[START OF Recorded information]

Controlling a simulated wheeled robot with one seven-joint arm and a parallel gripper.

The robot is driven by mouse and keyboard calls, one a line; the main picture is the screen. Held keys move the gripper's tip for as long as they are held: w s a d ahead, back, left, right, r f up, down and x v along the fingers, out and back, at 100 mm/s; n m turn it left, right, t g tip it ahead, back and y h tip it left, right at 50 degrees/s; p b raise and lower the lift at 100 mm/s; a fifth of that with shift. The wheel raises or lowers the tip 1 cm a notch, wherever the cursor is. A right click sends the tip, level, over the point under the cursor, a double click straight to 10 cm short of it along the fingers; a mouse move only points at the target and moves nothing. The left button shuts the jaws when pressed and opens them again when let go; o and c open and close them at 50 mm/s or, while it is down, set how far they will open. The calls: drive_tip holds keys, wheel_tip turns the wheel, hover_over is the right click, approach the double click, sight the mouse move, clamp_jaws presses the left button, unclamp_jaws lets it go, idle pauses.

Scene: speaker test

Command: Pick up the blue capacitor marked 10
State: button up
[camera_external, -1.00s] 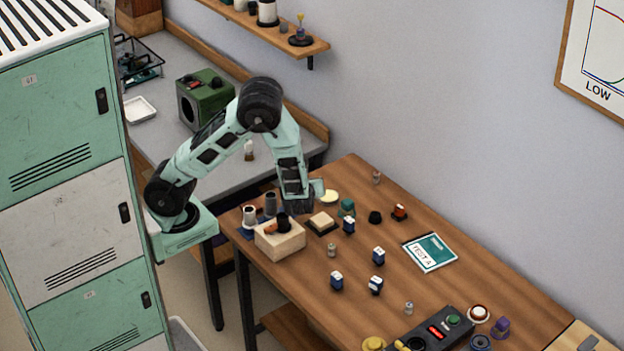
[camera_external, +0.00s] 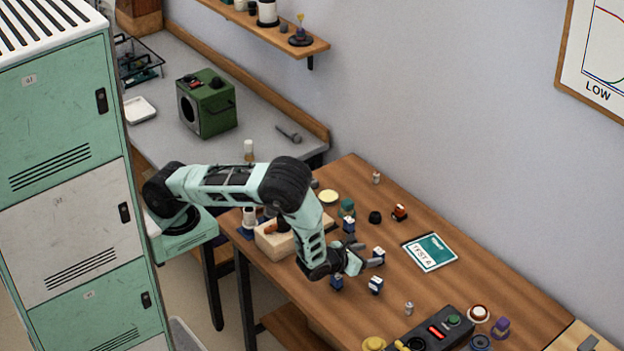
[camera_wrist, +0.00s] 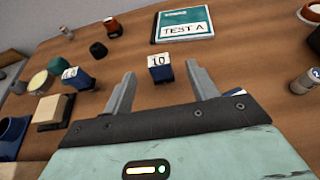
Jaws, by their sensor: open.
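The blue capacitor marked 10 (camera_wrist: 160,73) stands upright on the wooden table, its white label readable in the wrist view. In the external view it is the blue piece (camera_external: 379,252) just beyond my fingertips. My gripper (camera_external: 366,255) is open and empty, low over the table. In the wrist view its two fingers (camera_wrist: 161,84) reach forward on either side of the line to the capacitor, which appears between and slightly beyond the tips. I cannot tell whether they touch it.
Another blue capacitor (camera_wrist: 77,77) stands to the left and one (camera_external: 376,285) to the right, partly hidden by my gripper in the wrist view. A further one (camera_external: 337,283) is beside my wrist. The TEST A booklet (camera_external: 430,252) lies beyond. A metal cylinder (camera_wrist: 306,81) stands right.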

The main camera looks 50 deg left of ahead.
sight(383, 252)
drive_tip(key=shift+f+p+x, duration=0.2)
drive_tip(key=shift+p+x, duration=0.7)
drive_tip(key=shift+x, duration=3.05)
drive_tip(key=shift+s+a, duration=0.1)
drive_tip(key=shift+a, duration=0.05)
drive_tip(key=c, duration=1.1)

[END OF Recorded information]
[START OF Recorded information]

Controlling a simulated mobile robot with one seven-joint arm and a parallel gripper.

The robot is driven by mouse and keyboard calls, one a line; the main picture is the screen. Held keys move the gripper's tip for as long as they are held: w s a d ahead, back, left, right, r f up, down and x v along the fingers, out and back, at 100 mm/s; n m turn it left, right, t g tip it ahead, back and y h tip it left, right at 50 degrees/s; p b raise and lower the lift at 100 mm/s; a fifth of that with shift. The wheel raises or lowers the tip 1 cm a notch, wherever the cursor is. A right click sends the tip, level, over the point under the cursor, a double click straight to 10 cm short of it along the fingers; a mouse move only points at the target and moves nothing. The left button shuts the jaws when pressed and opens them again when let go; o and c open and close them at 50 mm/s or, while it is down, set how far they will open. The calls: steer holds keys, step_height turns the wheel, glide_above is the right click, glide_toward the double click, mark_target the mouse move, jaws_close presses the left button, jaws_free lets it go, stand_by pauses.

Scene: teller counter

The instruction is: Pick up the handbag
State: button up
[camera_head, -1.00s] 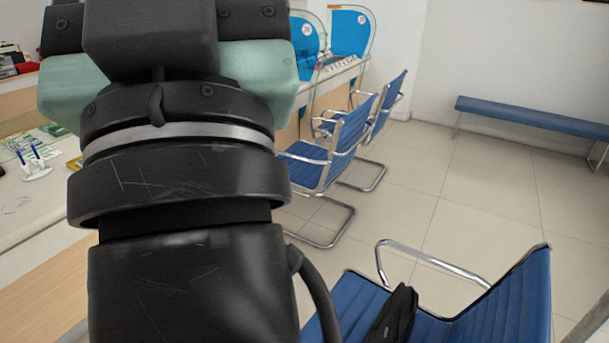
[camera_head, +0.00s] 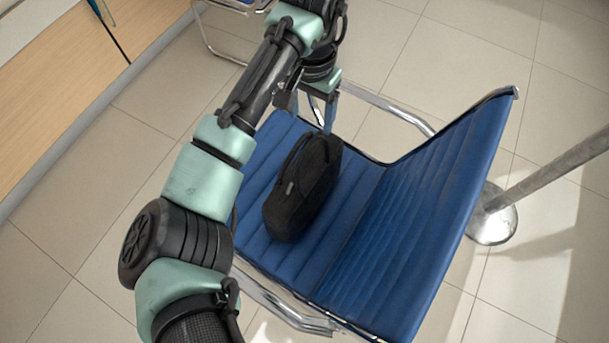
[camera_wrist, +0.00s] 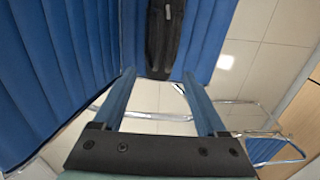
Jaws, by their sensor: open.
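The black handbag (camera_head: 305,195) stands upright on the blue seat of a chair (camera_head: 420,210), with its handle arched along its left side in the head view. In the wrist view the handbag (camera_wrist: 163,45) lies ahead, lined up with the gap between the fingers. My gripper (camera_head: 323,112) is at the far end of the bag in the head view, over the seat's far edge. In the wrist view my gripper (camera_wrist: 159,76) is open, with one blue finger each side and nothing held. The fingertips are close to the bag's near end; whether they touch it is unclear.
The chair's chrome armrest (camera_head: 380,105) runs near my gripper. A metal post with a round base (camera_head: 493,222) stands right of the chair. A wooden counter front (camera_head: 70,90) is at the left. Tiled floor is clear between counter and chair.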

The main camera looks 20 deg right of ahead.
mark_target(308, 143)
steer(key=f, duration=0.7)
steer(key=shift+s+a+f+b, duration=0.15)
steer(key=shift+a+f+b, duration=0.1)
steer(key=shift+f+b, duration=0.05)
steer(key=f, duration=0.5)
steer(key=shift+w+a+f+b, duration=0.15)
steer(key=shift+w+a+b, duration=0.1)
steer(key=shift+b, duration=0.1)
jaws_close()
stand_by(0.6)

[END OF Recorded information]
[START OF Recorded information]

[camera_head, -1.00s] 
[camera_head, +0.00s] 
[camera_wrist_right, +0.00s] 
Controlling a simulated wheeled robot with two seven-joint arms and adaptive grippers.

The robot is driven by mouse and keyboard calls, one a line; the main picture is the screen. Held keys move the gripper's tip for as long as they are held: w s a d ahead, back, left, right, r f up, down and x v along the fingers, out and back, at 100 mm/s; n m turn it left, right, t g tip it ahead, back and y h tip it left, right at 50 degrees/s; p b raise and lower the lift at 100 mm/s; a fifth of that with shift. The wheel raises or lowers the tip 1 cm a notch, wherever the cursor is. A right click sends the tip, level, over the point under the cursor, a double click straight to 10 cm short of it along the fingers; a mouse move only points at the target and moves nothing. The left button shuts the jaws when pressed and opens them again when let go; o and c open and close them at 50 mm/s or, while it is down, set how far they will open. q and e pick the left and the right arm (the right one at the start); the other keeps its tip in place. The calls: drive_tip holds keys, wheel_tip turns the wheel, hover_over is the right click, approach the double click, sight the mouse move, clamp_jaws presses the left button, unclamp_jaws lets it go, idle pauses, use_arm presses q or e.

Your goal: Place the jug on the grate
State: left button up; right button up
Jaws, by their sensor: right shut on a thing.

[END OF Recorded information]

■ What to work on
Give again only the lines that run from the line with "[camera_wrist_right, +0.00s]" to the line with "Controlling a simulated wheeled robot with two". Include both of those lines exactly as written.

■ Final result
[camera_wrist_right, +0.00s] 
Controlling a simulated wheeled robot with two seven-joint arms and adaptive grippers.

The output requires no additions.